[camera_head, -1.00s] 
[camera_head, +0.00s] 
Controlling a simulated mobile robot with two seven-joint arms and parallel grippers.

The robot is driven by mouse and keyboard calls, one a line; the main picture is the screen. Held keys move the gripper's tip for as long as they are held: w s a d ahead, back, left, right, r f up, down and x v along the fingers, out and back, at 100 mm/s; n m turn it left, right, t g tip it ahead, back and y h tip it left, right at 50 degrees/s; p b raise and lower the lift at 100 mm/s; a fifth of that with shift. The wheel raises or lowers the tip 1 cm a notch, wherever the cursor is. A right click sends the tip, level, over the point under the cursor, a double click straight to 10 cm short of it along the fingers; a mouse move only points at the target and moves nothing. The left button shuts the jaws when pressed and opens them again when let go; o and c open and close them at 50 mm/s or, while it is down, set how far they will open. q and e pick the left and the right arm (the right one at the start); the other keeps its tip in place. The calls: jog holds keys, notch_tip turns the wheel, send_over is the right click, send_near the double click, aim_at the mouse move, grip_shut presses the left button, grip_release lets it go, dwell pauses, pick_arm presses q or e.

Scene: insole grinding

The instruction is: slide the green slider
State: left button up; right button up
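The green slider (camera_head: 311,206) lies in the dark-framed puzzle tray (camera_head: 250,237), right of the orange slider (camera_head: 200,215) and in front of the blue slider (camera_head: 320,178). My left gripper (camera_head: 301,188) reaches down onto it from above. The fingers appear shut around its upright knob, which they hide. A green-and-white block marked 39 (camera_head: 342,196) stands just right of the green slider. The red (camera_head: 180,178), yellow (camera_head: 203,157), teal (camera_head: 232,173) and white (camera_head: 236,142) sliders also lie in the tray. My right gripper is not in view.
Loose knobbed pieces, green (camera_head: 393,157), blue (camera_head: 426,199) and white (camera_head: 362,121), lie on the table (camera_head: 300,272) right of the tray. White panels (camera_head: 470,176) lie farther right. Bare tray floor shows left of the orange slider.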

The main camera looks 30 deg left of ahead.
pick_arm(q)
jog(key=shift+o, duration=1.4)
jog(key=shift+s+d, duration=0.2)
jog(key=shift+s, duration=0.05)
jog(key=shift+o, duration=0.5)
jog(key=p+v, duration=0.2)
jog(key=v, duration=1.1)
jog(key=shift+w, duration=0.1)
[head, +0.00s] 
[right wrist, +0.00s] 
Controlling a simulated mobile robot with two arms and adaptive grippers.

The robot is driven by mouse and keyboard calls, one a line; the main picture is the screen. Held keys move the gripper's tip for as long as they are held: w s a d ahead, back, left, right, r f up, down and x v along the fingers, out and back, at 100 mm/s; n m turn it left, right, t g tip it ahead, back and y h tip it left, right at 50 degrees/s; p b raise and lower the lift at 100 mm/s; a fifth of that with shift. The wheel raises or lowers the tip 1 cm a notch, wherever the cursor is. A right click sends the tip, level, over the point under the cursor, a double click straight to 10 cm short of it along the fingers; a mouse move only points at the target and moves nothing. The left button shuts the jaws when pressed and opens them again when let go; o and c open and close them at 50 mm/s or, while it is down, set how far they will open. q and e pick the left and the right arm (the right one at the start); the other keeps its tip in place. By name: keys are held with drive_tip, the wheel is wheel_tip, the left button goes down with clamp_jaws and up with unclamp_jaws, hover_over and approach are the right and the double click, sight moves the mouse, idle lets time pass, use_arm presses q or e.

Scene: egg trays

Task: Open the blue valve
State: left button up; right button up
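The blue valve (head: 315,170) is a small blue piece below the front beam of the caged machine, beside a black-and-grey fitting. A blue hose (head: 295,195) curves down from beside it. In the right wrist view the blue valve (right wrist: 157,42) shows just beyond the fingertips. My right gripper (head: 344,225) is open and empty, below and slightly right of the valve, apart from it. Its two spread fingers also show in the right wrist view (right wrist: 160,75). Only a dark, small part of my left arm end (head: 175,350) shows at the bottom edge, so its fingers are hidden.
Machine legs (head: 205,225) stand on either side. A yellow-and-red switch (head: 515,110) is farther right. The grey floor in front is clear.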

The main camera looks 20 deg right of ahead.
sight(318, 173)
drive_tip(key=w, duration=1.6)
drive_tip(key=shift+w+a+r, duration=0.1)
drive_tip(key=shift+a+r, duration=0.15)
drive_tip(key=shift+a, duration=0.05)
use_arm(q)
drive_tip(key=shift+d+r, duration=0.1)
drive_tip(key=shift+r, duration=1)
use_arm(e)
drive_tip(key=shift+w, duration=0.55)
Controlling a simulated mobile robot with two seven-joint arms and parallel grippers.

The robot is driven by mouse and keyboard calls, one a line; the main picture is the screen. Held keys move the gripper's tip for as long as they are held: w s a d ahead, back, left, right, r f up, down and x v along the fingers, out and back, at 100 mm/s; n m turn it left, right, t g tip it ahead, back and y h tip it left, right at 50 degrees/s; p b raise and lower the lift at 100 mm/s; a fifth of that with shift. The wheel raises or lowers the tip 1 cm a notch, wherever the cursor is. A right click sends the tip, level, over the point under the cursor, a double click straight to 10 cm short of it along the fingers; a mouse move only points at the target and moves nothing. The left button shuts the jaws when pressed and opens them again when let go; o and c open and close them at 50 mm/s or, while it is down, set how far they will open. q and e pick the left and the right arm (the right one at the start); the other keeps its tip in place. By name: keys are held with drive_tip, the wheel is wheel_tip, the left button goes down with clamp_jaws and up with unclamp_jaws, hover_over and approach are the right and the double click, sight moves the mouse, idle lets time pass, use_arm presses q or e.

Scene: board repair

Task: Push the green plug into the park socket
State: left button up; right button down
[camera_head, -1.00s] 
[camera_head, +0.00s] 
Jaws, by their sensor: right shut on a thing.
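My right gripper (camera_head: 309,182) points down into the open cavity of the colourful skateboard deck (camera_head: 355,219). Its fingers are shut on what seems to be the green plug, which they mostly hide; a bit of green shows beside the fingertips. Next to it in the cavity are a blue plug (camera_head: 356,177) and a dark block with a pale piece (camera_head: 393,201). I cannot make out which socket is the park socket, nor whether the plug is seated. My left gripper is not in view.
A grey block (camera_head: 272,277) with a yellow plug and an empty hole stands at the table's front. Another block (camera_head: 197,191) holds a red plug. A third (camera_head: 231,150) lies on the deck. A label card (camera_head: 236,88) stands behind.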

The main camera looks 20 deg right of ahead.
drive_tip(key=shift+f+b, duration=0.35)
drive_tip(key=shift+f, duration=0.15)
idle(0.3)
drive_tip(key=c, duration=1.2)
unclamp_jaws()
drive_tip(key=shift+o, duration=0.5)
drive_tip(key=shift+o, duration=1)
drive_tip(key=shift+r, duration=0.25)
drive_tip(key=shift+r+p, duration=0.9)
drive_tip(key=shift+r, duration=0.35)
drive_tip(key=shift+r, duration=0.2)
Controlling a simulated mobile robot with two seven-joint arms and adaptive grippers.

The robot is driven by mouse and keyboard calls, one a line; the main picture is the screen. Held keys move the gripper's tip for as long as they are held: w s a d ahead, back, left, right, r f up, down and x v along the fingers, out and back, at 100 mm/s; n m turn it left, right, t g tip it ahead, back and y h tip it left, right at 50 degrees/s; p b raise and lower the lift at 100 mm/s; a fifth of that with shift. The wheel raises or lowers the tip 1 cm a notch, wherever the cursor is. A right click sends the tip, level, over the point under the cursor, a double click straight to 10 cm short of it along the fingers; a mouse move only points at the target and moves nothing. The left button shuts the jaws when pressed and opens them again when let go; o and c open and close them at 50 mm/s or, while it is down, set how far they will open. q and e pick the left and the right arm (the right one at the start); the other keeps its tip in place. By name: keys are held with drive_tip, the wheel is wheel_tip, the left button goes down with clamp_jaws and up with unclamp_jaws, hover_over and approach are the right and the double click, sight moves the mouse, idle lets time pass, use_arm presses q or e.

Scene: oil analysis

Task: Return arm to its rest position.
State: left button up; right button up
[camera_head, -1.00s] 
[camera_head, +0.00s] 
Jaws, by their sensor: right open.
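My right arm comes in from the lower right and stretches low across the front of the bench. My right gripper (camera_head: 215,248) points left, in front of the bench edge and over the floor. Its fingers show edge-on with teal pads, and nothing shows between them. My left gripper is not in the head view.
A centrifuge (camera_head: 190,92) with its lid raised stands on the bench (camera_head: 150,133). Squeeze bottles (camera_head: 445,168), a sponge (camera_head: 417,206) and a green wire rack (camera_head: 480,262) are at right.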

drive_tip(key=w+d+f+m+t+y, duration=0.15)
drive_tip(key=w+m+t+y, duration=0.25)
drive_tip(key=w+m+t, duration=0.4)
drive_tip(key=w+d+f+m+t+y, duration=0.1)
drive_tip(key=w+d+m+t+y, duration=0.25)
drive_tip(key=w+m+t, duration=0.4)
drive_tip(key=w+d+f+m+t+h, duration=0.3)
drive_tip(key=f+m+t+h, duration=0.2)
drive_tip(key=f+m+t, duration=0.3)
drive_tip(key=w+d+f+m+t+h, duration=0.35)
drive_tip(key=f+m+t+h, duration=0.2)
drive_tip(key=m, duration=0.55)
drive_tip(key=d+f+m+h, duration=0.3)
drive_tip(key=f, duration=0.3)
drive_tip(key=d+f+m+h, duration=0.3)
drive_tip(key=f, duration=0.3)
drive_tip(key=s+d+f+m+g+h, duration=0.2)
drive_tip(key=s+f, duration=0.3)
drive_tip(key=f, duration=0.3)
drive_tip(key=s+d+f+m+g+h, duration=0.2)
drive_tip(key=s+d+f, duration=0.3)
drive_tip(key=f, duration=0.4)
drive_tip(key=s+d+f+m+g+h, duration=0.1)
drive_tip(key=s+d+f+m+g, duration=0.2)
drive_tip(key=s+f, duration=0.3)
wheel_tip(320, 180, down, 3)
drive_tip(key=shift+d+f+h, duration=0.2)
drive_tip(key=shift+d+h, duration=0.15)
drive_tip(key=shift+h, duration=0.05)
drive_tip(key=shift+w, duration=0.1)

..........

- EXERCISE GOAL -
Which lines hold the string "grippers"? Copy all of them from the data above.

- SOLUTION TO THE EXERCISE -
Controlling a simulated mobile robot with two seven-joint arms and parallel grippers.
Controlling a simulated mobile robot with two arms and adaptive grippers.
Controlling a simulated mobile robot with two seven-joint arms and parallel grippers.
Controlling a simulated mobile robot with two seven-joint arms and adaptive grippers.

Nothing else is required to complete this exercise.